Don’t have time to investigate what’s happening with Python / Postman ATM plus I don’t use either. Do post if you find the solution as that’s always helpful.

alastair · July 11, 2018, 3:15pm

Ok, so I’ve found the Postman issue (I suspect Python will be similar) and it appears to be down to my own inexperience with this, but for the sake of anyone who comes across this in the future I’ll post what the issue was…

In Postman you can set each header field individually (including Authorization), but there is also a tab for Authorization separately which handles the different types of Authorization (Basic, OAUTH, etc.) - what it doesn’t warn you about is if you set a header field for Authorization directly in the Header section as this doesn’t work as I had expected.

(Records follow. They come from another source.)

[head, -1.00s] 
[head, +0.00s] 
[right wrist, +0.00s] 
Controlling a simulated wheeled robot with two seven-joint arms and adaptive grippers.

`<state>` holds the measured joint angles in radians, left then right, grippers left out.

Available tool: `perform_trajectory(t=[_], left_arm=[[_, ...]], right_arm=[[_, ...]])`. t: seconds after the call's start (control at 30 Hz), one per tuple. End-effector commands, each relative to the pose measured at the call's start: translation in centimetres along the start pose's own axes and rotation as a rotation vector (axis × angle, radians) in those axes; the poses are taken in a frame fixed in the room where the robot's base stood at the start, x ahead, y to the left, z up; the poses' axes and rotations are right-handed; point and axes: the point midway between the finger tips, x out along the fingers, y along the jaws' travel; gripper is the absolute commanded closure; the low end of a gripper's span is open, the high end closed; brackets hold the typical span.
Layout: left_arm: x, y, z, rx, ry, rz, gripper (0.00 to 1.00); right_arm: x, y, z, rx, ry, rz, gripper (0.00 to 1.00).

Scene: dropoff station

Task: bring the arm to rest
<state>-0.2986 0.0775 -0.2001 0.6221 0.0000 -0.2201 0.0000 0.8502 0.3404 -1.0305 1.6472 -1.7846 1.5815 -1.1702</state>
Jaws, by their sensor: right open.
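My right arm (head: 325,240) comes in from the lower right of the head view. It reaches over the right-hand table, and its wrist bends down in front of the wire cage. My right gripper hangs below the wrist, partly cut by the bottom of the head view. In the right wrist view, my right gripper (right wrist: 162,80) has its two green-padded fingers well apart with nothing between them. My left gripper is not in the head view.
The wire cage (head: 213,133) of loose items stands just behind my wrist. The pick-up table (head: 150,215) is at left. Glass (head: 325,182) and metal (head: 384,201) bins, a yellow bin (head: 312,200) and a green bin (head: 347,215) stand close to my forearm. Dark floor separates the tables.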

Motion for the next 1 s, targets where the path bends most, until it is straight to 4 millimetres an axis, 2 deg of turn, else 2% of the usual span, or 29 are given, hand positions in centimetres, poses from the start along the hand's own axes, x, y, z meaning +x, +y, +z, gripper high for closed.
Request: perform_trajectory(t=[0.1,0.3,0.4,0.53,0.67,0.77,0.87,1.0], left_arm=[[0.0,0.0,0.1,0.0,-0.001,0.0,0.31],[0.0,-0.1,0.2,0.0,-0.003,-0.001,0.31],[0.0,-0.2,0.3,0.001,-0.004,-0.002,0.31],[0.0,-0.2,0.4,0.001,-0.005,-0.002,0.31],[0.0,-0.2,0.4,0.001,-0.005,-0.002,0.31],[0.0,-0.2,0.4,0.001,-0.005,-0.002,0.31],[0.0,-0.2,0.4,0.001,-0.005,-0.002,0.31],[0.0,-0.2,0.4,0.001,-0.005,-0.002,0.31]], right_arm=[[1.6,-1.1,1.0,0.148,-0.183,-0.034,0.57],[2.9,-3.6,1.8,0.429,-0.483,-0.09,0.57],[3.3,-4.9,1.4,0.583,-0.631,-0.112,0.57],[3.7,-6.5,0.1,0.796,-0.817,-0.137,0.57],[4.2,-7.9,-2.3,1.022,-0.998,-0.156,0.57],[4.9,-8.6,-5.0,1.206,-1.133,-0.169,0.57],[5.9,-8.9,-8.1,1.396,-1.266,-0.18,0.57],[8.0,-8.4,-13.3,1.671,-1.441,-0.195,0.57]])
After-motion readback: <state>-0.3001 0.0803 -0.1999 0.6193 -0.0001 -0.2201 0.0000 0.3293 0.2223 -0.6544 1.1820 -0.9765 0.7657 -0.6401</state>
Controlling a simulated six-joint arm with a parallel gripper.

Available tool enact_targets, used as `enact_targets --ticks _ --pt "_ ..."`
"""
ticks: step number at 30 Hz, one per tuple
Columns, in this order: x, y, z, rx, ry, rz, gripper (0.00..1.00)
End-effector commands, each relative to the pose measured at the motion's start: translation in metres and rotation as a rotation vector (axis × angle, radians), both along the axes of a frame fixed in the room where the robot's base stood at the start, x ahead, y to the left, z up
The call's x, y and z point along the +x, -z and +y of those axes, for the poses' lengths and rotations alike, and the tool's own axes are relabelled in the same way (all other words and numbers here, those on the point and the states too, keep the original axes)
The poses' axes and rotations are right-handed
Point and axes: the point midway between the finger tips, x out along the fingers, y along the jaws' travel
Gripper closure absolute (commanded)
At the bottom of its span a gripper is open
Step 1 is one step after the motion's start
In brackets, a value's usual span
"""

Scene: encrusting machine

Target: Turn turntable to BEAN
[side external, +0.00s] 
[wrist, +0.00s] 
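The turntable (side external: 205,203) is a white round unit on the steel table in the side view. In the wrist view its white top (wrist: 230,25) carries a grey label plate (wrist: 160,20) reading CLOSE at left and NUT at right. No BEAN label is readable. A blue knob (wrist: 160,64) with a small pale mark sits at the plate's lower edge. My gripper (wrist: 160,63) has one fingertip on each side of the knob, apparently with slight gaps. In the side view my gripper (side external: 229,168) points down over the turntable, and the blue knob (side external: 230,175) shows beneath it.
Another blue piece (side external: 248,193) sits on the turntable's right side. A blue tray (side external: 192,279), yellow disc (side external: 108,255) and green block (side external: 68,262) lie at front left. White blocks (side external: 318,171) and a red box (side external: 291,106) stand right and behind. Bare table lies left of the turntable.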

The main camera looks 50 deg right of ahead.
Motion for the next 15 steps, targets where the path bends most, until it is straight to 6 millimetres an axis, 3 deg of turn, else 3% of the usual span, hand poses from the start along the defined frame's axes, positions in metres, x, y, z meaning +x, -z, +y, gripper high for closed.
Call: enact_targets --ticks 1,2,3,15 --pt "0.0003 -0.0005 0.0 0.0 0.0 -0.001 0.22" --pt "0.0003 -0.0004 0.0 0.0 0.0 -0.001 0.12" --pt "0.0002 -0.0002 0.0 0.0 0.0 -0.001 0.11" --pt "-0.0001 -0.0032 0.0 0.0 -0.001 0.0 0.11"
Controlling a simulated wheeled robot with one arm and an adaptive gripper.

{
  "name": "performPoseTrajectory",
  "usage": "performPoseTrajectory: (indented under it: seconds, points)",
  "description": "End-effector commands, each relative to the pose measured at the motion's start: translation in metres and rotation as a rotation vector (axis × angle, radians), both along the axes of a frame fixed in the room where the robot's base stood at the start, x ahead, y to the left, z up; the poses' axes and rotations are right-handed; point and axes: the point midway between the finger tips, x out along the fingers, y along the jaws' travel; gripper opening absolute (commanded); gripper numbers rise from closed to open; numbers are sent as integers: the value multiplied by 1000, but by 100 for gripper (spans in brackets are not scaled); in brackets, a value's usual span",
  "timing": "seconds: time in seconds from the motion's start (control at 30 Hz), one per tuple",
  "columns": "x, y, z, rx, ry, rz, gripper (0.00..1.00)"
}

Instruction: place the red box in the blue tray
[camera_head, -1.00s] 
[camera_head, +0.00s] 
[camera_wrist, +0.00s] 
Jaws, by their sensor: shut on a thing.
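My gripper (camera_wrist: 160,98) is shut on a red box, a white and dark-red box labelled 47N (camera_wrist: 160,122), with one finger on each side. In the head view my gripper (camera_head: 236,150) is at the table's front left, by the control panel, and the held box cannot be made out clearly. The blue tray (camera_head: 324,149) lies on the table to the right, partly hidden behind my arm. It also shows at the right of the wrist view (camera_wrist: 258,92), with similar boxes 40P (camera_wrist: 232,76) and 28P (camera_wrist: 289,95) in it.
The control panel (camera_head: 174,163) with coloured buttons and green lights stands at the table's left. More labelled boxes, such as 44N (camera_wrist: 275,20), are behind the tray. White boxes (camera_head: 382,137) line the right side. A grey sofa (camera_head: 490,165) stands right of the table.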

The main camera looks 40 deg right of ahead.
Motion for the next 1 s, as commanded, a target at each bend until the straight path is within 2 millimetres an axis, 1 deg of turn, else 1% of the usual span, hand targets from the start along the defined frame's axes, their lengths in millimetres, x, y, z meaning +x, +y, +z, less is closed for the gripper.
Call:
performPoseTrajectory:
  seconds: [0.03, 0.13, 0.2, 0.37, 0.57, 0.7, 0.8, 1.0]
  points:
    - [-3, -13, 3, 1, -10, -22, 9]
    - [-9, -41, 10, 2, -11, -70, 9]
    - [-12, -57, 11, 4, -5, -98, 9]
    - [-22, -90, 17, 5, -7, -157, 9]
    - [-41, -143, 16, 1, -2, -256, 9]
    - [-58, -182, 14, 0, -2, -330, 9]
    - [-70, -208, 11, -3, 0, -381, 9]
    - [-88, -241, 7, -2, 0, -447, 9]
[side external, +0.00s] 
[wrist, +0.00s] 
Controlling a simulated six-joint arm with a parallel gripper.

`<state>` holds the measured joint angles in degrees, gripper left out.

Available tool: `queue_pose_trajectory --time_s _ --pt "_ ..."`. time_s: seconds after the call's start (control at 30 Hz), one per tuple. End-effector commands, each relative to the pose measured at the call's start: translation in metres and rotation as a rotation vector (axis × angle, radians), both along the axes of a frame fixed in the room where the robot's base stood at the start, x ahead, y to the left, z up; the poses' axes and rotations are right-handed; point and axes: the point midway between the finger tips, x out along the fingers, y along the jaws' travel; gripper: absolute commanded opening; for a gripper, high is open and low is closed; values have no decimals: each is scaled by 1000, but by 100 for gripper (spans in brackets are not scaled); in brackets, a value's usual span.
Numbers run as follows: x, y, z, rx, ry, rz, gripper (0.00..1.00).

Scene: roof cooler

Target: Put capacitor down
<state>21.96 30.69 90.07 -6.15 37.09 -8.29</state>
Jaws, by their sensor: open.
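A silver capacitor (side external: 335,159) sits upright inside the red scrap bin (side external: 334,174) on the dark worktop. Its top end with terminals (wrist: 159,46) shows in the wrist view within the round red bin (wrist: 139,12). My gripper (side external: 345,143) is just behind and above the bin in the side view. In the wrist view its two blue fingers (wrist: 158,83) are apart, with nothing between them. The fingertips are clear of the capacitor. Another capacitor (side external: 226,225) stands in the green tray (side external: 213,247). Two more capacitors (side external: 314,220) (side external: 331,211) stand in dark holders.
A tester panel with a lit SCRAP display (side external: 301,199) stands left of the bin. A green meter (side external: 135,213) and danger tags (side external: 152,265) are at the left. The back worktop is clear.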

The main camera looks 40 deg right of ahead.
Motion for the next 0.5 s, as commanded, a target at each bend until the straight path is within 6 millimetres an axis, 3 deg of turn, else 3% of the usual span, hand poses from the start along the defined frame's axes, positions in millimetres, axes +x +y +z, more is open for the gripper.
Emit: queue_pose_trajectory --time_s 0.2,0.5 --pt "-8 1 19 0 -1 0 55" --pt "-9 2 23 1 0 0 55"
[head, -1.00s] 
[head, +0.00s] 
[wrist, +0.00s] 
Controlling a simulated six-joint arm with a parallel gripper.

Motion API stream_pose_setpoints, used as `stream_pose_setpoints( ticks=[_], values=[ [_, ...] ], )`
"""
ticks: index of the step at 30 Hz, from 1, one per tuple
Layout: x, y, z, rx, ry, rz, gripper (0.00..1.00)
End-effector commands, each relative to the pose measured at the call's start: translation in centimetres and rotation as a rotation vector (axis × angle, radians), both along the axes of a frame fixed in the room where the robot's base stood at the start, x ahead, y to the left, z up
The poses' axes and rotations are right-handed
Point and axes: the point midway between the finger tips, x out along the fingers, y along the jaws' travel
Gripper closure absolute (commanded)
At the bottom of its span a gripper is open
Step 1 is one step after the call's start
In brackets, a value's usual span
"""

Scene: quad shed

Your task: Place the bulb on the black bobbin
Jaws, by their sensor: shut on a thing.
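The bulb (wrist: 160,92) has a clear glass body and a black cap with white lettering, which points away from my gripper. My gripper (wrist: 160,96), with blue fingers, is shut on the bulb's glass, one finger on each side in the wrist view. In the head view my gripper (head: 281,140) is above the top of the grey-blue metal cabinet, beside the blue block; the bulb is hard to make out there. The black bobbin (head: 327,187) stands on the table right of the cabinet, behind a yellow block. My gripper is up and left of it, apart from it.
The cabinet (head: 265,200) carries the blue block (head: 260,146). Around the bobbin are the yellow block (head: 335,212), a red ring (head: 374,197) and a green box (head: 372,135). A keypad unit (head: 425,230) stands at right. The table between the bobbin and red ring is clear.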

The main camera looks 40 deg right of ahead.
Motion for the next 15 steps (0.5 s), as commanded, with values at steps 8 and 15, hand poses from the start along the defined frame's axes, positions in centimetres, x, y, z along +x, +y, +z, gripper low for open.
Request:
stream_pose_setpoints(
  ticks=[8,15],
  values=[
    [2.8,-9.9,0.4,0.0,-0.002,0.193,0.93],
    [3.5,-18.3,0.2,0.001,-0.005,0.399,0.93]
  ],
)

So if you set an Authorization header field directly as “Basic 123XYZ:” then it literally passes that string in the header, whereas if you go to the Authorization tab and set “Basic” as the Type and XYZ123: as the Username, then it does the proper encryption of the Username/Password before sending it as part of the GET request.

I only noticed this when I used the following command that helps debug the curl GET request

curl -vvv -u <APIKey> "doc-api-url"

I noticed that the Authorization header field didn’t match what I was setting.

This is probably quite a rookie error with this, but I also feel that the “500 Internal Server error” response is a bit of a misnomer in this case, and should be set to something more appropriate around not being authorised.

Given my new found knowledge I expect the Python to be similar.

voracityemail · July 12, 2018, 6:23pm

Yup, that comes under “how http Basic authentication works” heading but as you go on to say that’s often abstracted away by a library or package and it may not be obvious how it’s handled. This has come up quite a few times on the forum, maybe one for a FAQ / emphasis should CH update their documentation.

Good investigation anyway and you’re working now.